Golden Wonder, which collapsed into administration this week, could be dramatically saved by three of its former executives, The Grocer has learned.
Paul Monk and Clive Sharpe, both former chief executives of Golden Wonder, along with former finance director Steve Boyd, are understood to be making a bid for the company.
Sharpe and Monk led a management buy-in of the company from its previous owners, Dalgety, for £68m in 1995, backed by Legal & General Ventures, and turned the crisps manufacturer from a loss maker to a profit making business.
Sharpe was replaced by Monk as chief executive in 2002 when the company was sold to The Snack Factory, owned by Middle East giant Longulf, as Sharpe left the business to set up his own venture capital company.
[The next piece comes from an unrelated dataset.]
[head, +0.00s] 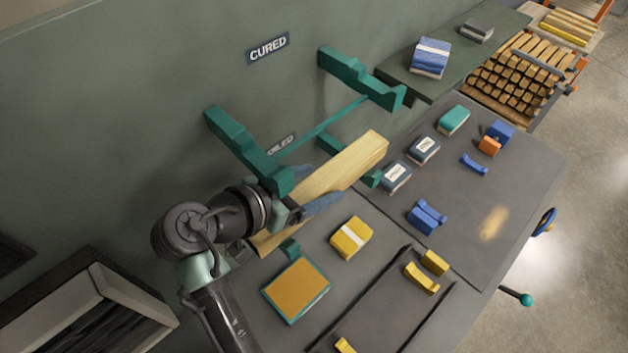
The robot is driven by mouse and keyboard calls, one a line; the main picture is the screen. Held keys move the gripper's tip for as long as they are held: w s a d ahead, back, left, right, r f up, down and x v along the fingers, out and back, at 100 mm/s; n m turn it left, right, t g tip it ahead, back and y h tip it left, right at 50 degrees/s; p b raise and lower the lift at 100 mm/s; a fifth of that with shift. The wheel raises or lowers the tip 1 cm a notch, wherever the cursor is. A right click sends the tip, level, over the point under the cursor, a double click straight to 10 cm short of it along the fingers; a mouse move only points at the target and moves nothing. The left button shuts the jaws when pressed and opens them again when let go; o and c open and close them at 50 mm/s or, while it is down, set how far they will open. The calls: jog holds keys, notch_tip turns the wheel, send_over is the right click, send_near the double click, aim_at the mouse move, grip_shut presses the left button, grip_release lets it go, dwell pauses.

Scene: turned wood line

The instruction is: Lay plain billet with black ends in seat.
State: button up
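A long pale wooden billet (345,168) lies slantwise between the blue fingers of my gripper (308,190), which looks shut on it near its middle. Its right end looks like bare wood; I see no black there, and its left end is partly hidden by my arm. Lower green rack arms (341,153) show behind and below the billet; I cannot tell whether it touches them. Upper green rack arms (350,72) under the CURED sign are empty. Small cradle-shaped blocks stand on the bench, yellow (420,279) and blue (427,214); I cannot tell which thing is the seat.
The grey bench (385,240) also holds a yellow block with a white band (351,237), an orange pad (296,290) and several small boxes. A shelf (490,50) with blocks and a cart of stacked billets (515,75) stand at the upper right.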

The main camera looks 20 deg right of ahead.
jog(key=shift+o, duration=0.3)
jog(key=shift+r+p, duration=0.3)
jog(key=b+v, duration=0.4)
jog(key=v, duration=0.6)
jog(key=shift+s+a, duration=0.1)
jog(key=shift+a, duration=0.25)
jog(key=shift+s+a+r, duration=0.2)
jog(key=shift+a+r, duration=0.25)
Monk left in January 2003 and has been heading his own brand development consultancy, inVentaBrand.
The men, who are understood to have signed a confidentiality agreement until any deal is made, declined to comment.
David Lang, an analyst at Investec, said an entrepreneur was the most likely to buy the company. “There is not a shortage of aspirant food manufacturers, and there will be someone who thinks they can revive the company.”
Golden Wonder, which employs 850 staff, had suffered years of falling sales under pressure from arch rival manufacturer Walkers and overcapacity within its own label business, despite efforts to restructure the company.
Led by chief executive Ed Jackson, Golden Wonder shut its own label plant at Skelmersdale in 2004 but failed to stop the decline in its business, reporting losses of £10.8m in the year to December 31, 2004.
The company has already moved its own label operation from Corby - once the biggest crisp manufacturing plant in the world - to Scunthorpe.
Corby will still produce the Golden Lights range.
Administrator Kroll said that it was looking to sell the £90m turnover business, which also has a head office at Market Harborough, as a going concern.
However, it is likely that bids will be only for the Scunthorpe site, which produces the main brands Nik Naks, Wheat Crunchies and Ringos.
According to The Grocer’s Top Product Survey (December 17), the bagged snacks category fell in value by 1.2 % for the year ending October 1, 2005 [ACNielsen] due to concerns over its perceived contribution to the UK’s obesity crisis.
Nik Naks was the only Golden Wonder product to appear in the top 20 list of bagged snack brands, and recorded a sales drop of 6.5% compared with the previous year as its value tumbled to £17.3m at the till.